It is amazing what can be in "demand" by the American public.
Word spread very quickly about Ponzis great idea and within a few short months the lines outside the door of his School Street office began to grow. Thousands of people purchased Ponzi promissory notes at values ranging from $10 to $50,000. The average investment was estimated to be about $300. (That was a big chunk of pocket change in those days.) ..........With an estimated income of $1,000,000 per week at the height of his scheme, his newly hired staff couldnt take the money in fast enough. They were literally filling all of the desk drawers, wastepaper baskets, and closets in the office with investors cash. ..........By the summer of 1920, Ponzi had taken in millions and started living the life of a very rich man. Ponzi dressed in the finest of suits, had dozens of gold-handled canes, showered his wife in fine jewels, and purchased a twenty-room Lexington mansion. ........On July 26, 1920, Ponzis house of cards began to collapse. .......An estimated 40,000 people had entrusted an estimated fifteen million dollars (about $140 million in U.S. funds today) in Ponzis scheme.
The law of supply and demand often works by separating the fool from his money and Forums such as these are a way for such individuals to either be lured into folly or be steered away from it.
If something is overpriced, don't buy it, and don't take out a ridiculous loan to leverage something you can't afford.

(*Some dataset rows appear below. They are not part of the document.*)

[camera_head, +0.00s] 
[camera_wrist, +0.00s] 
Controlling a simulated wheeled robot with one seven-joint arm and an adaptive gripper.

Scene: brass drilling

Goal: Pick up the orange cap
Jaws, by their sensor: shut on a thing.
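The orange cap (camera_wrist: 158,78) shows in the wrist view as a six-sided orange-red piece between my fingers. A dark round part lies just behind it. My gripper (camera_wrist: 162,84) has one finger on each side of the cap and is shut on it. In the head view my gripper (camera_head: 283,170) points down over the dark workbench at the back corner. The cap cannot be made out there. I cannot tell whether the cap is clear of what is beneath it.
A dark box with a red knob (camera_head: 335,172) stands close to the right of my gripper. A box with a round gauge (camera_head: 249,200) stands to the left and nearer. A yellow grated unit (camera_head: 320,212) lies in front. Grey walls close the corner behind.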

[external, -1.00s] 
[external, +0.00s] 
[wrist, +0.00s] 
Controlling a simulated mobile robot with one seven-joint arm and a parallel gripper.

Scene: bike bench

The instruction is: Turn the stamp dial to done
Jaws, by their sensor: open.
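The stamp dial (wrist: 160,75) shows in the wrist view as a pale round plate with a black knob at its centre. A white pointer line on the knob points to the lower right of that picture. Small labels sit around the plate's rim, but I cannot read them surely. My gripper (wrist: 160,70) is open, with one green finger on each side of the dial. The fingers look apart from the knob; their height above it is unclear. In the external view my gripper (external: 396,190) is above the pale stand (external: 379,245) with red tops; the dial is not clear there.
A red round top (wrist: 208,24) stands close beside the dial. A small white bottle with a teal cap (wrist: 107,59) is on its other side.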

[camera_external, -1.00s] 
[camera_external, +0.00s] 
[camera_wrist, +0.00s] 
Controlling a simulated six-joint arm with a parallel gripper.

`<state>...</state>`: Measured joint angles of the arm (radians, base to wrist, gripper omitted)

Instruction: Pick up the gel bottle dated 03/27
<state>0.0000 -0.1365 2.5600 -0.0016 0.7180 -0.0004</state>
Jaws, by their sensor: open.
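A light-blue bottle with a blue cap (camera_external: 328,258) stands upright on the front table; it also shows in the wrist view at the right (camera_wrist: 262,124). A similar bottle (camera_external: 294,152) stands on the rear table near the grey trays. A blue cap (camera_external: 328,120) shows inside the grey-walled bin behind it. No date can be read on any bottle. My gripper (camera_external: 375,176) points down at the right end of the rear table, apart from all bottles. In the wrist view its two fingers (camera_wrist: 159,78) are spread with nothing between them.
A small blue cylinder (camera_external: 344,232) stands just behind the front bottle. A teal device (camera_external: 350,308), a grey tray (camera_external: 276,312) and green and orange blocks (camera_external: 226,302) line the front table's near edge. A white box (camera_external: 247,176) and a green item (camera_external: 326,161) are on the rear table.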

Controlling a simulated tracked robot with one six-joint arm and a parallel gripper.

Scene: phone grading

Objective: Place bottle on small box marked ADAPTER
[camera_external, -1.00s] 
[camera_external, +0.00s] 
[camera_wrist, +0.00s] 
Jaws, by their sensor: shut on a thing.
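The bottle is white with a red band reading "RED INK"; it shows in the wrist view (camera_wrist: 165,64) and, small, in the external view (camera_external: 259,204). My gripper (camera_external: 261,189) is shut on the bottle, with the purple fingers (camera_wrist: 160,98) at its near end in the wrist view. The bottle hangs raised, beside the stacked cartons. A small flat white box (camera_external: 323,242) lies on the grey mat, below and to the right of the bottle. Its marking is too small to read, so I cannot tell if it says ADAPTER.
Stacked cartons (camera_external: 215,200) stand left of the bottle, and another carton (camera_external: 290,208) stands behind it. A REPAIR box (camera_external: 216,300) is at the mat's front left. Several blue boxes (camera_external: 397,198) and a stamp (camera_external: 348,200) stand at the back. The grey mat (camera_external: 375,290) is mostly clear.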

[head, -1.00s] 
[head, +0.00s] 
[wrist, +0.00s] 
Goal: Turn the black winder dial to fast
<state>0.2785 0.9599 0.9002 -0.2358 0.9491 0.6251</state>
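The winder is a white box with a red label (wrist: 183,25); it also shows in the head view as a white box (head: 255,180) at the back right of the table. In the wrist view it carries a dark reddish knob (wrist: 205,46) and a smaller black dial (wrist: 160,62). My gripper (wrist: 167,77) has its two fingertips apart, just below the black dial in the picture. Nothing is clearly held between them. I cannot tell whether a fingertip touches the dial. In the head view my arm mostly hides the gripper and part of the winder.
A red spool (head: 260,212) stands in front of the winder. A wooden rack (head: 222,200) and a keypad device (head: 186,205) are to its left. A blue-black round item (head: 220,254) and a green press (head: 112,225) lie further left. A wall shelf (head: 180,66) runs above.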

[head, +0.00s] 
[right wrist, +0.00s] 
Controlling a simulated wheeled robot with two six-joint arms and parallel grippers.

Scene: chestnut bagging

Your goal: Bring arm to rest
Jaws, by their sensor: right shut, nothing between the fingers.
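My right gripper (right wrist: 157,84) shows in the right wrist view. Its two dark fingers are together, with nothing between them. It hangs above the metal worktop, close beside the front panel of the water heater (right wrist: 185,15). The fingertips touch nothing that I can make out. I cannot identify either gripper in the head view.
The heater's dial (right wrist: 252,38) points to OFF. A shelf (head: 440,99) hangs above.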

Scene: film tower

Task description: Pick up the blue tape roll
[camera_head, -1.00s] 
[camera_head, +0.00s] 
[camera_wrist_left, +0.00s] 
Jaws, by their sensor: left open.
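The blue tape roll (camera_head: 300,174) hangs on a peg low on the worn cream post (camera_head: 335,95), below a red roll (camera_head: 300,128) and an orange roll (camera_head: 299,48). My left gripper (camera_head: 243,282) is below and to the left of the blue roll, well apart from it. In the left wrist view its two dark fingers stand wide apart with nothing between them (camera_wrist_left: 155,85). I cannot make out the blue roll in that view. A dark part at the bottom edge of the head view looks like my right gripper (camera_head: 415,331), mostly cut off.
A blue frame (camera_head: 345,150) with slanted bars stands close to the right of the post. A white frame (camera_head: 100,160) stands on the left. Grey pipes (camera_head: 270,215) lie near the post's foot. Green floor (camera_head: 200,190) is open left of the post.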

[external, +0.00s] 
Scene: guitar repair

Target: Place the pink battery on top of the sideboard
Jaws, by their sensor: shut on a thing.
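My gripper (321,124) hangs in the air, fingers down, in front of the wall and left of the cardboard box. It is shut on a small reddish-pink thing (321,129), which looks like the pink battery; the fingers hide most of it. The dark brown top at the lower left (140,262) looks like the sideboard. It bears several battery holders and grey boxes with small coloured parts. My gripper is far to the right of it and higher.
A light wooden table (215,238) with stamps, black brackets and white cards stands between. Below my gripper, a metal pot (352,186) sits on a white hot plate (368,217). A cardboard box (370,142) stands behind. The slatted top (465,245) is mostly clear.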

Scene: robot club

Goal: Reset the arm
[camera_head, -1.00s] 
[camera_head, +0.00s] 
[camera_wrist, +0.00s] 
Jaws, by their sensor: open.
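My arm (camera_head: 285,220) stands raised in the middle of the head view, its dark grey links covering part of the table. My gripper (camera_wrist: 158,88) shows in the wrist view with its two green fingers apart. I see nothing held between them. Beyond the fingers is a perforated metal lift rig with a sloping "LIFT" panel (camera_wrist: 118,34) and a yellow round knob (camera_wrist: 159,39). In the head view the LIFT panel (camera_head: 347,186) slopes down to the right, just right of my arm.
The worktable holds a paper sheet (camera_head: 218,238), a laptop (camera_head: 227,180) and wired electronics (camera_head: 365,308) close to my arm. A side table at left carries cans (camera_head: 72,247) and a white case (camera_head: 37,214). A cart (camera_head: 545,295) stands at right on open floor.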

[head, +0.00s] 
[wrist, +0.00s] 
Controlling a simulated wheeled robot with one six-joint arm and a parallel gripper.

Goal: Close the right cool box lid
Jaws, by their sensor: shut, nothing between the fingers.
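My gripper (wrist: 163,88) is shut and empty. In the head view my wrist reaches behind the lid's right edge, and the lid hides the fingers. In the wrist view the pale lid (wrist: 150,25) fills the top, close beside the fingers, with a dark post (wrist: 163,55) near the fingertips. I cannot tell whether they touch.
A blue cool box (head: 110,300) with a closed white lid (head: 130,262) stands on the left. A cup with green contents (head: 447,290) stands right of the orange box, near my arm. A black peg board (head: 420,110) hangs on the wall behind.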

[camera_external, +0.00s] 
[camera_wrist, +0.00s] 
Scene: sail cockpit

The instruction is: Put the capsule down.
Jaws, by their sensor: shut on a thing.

In other words, pay attention to value. That is what I have advised in my posts.
However, approximately 50% of all housing sales in California are now being financed by interest-only ARM loans which means that a lot of people are not following such sound advice and such fools are driving prices to ridiculous levels.
Buy something small and out of the way and you'll do fine.
Not necessarily. Both of the properties I own free and clear are good properties in good locations but I bought at good value at terms I could afford without resorting to gimmick loans.
Buying "small and out of the way" is not a guarantee of good value if the price is more that you should be paying for such a property at such a location.
Unlike the doomsayers, there is plenty of real estate under $150,000. Plenty.
Don't look at price. Look at value.
Although I own two houses free and clear, I am now living in a rented house where the seaweed washed up on the beach by last night's high tide is 10 yards away from the window of this room.
It is a fantastic house being rented at a cheap price (at least for me but not for most other people in this geographic area). However, I would never buy this house as it is not a good value. It is TOO close to the ocean and the house next door was flooded at high tide one stormy night. Why buy such a risk for mega-bucks when the owner is taking the risk and I live in his house at an extremely reasonable price because that rent is all the local supply and demand can support?
The bottom line is that, when value is not there, you don't HAVE to buy. You can simply rent and let the owner take foolish financial risks.
And if you can't find it in the place you want, well, when the dreaded "crash" comes, there will be.
Exactly. There is no hurry to buy and, when the interest-only ARM's begin to explode in people's faces when the grace periods expire, there will be plenty good value to be found.
Approximately 50% of all recent California house sales fall into that description.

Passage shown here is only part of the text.